_INSTRUCTIONS TO FOLLOW_
Repeat the listing that follows, character for character, minus the pictures.
##########
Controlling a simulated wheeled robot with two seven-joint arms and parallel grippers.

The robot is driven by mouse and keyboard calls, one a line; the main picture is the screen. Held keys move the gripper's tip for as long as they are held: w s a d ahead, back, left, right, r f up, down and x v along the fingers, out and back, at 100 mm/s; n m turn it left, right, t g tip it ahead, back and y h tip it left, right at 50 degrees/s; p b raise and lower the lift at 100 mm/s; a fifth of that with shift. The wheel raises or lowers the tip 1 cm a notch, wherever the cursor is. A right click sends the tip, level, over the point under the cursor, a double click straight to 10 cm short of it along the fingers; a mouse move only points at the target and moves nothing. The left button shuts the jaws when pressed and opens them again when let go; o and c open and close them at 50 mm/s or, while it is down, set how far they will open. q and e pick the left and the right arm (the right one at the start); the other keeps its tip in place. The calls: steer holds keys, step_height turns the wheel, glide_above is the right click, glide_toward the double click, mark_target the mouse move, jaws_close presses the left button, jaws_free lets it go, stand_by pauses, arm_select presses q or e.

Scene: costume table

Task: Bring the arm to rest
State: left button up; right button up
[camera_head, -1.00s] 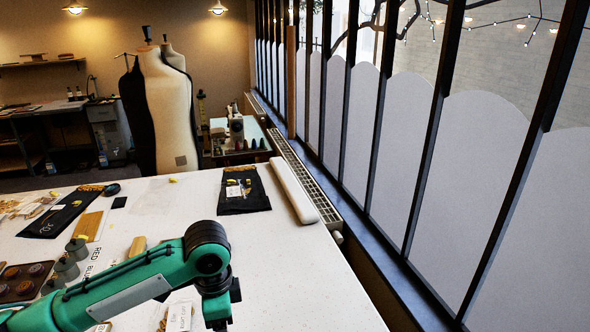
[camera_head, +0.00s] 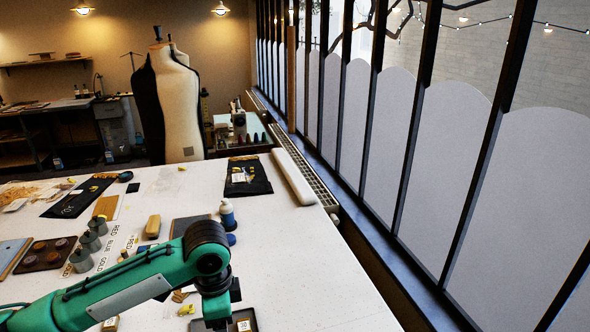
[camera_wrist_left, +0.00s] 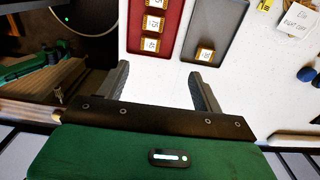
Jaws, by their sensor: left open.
##########
_CORRECT RESULT_
Controlling a simulated wheeled robot with two seven-joint arms and parallel grippers.

The robot is driven by mouse and keyboard calls, one a line; the main picture is the screen. Held keys move the gripper's tip for as long as they are held: w s a d ahead, back, left, right, r f up, down and x v along the fingers, out and back, at 100 mm/s; n m turn it left, right, t g tip it ahead, back and y h tip it left, right at 50 degrees/s; p b raise and lower the lift at 100 mm/s; a fifth of that with shift. The wheel raises or lowers the tip 1 cm a notch, wherever the cursor is. A right click sends the tip, level, over the point under the cursor, a double click straight to 10 cm short of it along the fingers; a mouse move only points at the target and moves nothing. The left button shuts the jaws when pressed and opens them again when let go; o and c open and close them at 50 mm/s or, while it is down, set how far they will open. q and e pick the left and the right arm (the right one at the start); the other keeps its tip in place. The calls: steer holds keys, step_height turns the wheel, glide_above is the right click, glide_toward the double click, mark_target the mouse move, jaws_close presses the left button, jaws_free lets it go, stand_by pauses, arm_select presses q or e.

Scene: costume table

Task: Bring the arm to rest
State: left button up; right button up
[camera_head, -1.00s] 
[camera_head, +0.00s] 
[camera_wrist_left, +0.00s] 
Jaws, by their sensor: left open.

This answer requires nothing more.